• **Short task**:
Gather the lines below that include the string "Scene", copying each in full.

• **Listed records**:
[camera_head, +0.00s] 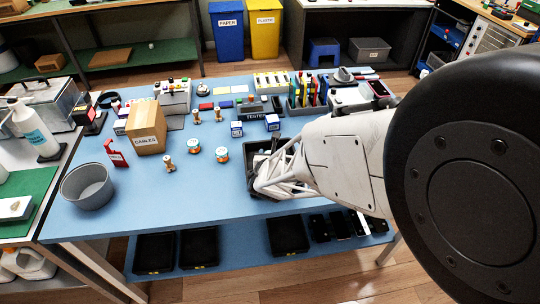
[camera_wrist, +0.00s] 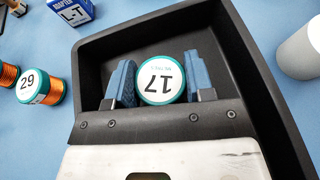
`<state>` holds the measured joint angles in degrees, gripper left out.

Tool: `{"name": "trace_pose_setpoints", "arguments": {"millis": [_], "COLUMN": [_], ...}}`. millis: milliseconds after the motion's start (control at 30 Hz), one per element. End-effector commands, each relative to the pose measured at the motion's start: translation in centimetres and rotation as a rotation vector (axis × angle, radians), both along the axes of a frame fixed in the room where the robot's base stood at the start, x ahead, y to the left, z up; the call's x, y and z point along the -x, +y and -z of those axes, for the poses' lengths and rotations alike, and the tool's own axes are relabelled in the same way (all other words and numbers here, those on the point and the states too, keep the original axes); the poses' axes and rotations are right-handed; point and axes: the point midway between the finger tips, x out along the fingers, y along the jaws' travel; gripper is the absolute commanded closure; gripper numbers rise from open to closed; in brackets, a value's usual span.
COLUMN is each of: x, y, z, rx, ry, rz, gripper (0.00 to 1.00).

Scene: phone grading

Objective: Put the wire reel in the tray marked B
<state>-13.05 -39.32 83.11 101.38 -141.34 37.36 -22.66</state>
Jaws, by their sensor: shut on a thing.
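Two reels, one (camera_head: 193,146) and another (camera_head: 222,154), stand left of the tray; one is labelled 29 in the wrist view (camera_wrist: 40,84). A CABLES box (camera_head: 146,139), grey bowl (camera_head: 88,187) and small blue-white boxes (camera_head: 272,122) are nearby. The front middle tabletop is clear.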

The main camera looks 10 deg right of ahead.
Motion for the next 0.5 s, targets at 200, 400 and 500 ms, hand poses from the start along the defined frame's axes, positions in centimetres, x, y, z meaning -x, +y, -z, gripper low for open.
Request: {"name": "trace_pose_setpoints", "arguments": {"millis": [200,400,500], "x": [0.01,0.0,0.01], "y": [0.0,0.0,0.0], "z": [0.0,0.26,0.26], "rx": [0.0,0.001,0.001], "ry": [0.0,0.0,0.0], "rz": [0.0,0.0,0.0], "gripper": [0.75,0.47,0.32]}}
---
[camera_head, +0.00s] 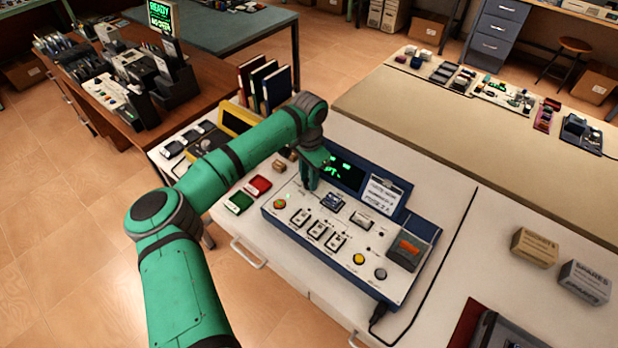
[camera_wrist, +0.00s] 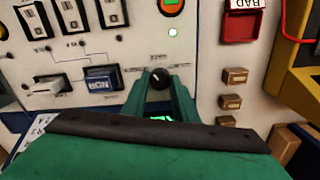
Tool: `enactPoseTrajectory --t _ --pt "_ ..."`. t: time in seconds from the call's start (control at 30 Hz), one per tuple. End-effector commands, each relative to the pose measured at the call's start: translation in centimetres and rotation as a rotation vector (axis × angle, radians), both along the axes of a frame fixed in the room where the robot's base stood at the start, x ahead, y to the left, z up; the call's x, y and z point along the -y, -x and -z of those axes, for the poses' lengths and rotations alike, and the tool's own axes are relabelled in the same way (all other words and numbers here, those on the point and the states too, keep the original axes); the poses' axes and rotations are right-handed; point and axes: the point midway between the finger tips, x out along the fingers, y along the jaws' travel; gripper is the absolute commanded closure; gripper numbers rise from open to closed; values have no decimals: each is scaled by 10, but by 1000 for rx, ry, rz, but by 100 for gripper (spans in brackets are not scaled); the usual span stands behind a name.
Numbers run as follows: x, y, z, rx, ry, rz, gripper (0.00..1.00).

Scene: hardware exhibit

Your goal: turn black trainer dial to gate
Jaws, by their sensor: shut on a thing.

• **Written reply**:
Scene: phone grading
Scene: hardware exhibit

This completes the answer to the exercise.